Demikian ini mencerminkap sikap profesional seorang pustakawan juga pustakawati. Perannya dalam menghimpun, mengolah dan menyebarkan informasi merupakan kunci utama yang harus ditunjukkan ketika seseorang sudah menyandang gelar pustakawan. sehingga mampu mengangkat citra perpustakaan dimana dia bekerja. Pustakawati, sebagai mana pustakawan adalah seseorang yang memiliki kompetensi yang diperoleh melalui pendidikan dan/atau pelatihan kepustakawanan serta mempunyai tugas dan tanggung jawab melaksanakan pengelolaan dan pelayanan perpustakaan". (Undang-Undang Perpustakaan No.mor 43 Tahun 2007 pasal 1 ayat 2). Pustakawati bernaung di perpustakaan yang merupakan institusi pengelola koleksi karya tulis, karya cetak, dan/atau karya rekam secara profesional dengan sistem yang baku guna memenuhi kebutuhan pendidikan, penelitian, pelestarian, informasi, dan rekreasi para pemustaka (pasal 1 ayat 1).

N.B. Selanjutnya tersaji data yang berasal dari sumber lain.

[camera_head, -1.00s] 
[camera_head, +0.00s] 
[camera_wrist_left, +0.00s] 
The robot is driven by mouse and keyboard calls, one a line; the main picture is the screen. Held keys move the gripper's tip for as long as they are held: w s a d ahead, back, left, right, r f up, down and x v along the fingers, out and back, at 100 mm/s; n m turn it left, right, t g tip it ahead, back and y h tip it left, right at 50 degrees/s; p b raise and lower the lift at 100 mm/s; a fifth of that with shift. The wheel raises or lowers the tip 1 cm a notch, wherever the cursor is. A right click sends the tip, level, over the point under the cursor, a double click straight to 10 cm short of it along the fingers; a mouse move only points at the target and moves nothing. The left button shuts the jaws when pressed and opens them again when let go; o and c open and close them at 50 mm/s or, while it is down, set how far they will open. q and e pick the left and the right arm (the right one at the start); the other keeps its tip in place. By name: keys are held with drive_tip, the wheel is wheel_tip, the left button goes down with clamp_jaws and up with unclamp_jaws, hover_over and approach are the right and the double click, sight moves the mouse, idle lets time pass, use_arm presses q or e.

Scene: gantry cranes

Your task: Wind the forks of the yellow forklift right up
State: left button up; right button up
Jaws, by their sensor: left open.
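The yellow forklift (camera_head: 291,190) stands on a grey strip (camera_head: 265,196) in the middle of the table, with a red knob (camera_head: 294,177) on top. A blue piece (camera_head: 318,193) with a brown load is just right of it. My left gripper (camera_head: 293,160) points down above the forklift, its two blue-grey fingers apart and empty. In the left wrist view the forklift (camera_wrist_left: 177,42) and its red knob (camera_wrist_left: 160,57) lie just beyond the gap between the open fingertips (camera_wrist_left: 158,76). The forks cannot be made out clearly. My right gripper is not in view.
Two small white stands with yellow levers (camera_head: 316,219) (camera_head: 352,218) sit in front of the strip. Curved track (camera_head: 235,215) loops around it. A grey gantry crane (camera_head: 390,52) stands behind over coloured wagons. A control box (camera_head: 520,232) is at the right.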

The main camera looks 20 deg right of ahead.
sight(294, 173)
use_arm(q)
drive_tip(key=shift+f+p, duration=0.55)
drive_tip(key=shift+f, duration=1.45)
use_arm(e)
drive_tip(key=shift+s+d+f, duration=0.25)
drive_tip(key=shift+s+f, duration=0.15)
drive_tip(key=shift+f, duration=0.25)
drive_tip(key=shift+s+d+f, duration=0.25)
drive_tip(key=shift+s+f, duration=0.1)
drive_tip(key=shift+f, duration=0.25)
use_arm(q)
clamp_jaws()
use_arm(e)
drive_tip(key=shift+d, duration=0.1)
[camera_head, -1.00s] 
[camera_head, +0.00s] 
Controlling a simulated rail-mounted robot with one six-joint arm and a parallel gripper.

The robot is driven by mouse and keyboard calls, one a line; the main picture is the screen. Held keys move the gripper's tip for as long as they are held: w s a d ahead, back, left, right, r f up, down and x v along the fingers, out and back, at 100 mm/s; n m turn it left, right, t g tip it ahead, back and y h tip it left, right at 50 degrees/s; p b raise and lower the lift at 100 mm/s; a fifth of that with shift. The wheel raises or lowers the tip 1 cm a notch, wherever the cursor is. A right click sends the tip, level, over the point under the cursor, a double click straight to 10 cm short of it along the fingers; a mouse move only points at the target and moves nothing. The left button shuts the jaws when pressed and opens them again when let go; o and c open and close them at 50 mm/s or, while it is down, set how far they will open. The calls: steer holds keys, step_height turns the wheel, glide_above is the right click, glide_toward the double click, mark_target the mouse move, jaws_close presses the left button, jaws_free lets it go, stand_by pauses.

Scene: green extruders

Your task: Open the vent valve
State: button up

Pustakawati dalam pandangan Undang-undang Perpustakaan tersebut diatas lebih banyak berperan sebagai pengelola dokumen / informasi dan pelayan dokumen / informasi bagi masyarakat pengguna perpustakaan, dimana batasan pengguna perpustakaan tidak diikat dengan sistem dan aturan. Dengan demikian kesempatan seluas-luasnya bagi pustakawati untuk berkiprah memperjuangkan kaum hawa menjadi kaum informis dimana informasi sendiri merupakan hasil dari pengolahan data dan fakta menjadi komoditas, informasi yang lengkap, valid, cepat, dan sesuai dengan kebutuhan bernilai tinggi jika dimanfaatkan untuk menghasilkan analisis yang dapat dipakai sebagai dasar untuk mengambil keputusan (Wiji Suwarsono, 2010).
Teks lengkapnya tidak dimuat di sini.